* STORED DATA *

((

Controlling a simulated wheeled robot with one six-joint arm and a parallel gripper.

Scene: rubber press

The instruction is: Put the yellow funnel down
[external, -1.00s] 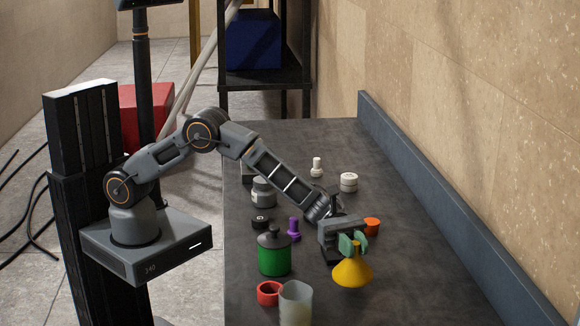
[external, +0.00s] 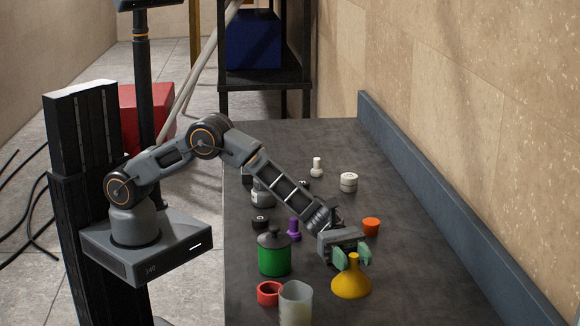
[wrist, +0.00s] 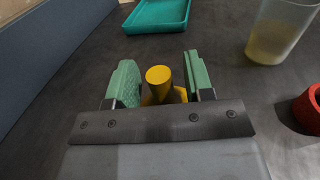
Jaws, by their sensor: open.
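The yellow funnel (external: 350,284) stands upright on the dark table, wide end down and narrow spout up. My gripper (external: 350,257) is open, with its green fingers on either side of the spout. In the wrist view, the funnel's spout (wrist: 159,76) sits between the spread fingers (wrist: 160,70), with a visible gap on each side. The lower part of the funnel is mostly hidden there by my gripper.
A green lidded canister (external: 274,258), a red ring-like cup (external: 269,292) and a translucent beaker (external: 296,304) stand left of the funnel. An orange cup (external: 371,226) is behind it. A teal tray (wrist: 158,16) shows in the wrist view. Bare table lies to the right.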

))

* PROBLEM *
Reproduce the full listing above verbatim, with no pictures included.

* WRITTEN RESPONSE *
Controlling a simulated wheeled robot with one six-joint arm and a parallel gripper.

Scene: rubber press

The instruction is: Put the yellow funnel down
[external, -1.00s] 
[external, +0.00s] 
[wrist, +0.00s] 
Jaws, by their sensor: open.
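The yellow funnel (external: 350,284) stands upright on the dark table, wide end down and narrow spout up. My gripper (external: 350,257) is open, with its green fingers on either side of the spout. In the wrist view, the funnel's spout (wrist: 159,76) sits between the spread fingers (wrist: 160,70), with a visible gap on each side. The lower part of the funnel is mostly hidden there by my gripper.
A green lidded canister (external: 274,258), a red ring-like cup (external: 269,292) and a translucent beaker (external: 296,304) stand left of the funnel. An orange cup (external: 371,226) is behind it. A teal tray (wrist: 158,16) shows in the wrist view. Bare table lies to the right.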

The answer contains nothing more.